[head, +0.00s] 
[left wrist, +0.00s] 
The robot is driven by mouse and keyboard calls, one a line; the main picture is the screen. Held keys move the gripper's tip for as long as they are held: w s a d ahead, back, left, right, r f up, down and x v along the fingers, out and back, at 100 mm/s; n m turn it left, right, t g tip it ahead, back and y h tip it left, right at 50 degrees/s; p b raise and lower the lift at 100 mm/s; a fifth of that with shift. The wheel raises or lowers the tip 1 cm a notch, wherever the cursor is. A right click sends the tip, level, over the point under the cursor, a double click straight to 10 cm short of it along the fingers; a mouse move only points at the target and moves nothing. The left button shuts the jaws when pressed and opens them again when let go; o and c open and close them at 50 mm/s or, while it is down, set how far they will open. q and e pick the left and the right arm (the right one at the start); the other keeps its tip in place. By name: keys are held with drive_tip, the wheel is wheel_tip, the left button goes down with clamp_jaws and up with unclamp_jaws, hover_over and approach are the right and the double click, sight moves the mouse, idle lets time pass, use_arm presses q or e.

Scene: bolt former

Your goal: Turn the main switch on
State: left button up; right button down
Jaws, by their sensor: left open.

+++

**Set problem**
Copy only this span: the line that contains "Your goal: Turn the main switch on", the last line, and every line between them.

**Full solution**
Your goal: Turn the main switch on
State: left button up; right button down
Jaws, by their sensor: left open.

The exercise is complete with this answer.